What needs to be done: Count every line that has the word "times" in it; give no more than the number.
========
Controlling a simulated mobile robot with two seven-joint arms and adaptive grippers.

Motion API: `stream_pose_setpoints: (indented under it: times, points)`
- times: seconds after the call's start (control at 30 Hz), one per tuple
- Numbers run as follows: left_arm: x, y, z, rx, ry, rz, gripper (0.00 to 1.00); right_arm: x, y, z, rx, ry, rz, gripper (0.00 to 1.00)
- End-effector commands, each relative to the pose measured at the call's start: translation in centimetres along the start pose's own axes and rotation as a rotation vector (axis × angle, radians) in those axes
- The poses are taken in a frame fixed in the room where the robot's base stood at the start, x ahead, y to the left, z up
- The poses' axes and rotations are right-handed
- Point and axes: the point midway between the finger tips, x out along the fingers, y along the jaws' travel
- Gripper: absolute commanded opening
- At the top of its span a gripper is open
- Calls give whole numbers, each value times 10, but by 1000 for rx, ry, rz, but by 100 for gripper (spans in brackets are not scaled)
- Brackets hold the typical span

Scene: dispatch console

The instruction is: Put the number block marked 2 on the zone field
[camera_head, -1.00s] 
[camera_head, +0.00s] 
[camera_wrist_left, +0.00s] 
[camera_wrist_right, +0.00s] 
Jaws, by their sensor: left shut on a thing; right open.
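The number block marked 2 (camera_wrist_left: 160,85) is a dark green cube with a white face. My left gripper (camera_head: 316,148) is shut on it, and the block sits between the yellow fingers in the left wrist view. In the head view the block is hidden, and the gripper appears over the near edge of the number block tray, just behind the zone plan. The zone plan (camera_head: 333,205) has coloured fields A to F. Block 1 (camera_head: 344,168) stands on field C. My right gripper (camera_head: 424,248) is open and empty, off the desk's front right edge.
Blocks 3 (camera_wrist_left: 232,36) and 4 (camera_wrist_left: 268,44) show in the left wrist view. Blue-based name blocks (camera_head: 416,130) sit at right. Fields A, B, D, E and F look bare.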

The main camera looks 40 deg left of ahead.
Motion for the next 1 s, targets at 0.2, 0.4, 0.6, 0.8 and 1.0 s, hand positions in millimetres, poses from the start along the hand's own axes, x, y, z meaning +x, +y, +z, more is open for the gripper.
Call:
========
Complete response: 3